What to produce: Repeat exactly the lines running from the line that contains "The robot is" to the line that contains "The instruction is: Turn"; include both ends and add nothing.

Provided data:
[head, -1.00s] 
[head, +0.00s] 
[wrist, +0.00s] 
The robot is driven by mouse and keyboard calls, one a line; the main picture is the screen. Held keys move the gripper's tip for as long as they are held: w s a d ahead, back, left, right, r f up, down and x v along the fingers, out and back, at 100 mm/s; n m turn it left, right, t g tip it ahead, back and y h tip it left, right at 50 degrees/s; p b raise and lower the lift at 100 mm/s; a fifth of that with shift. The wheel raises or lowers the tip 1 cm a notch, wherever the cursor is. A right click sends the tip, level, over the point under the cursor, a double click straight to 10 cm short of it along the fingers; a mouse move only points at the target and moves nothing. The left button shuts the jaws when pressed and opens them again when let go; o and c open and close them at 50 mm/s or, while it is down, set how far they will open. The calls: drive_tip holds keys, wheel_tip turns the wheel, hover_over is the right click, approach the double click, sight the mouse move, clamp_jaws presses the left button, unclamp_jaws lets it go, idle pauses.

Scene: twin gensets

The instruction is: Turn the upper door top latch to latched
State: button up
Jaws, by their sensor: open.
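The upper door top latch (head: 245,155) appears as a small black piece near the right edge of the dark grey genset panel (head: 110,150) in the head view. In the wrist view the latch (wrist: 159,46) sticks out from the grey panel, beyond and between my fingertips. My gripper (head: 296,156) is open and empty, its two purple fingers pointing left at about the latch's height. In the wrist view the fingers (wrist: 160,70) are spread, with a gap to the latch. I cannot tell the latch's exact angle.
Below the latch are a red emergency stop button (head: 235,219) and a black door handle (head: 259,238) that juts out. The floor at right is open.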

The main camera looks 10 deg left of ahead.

Worked answer:
The robot is driven by mouse and keyboard calls, one a line; the main picture is the screen. Held keys move the gripper's tip for as long as they are held: w s a d ahead, back, left, right, r f up, down and x v along the fingers, out and back, at 100 mm/s; n m turn it left, right, t g tip it ahead, back and y h tip it left, right at 50 degrees/s; p b raise and lower the lift at 100 mm/s; a fifth of that with shift. The wheel raises or lowers the tip 1 cm a notch, wherever the cursor is. A right click sends the tip, level, over the point under the cursor, a double click straight to 10 cm short of it along the fingers; a mouse move only points at the target and moves nothing. The left button shuts the jaws when pressed and opens them again when let go; o and c open and close them at 50 mm/s or, while it is down, set how far they will open. The calls: drive_tip holds keys, wheel_tip turns the wheel, hover_over is the right click, approach the double click, sight the mouse move, clamp_jaws presses the left button, unclamp_jaws lets it go, idle pauses.

Scene: twin gensets

The instruction is: Turn the upper door top latch to latched

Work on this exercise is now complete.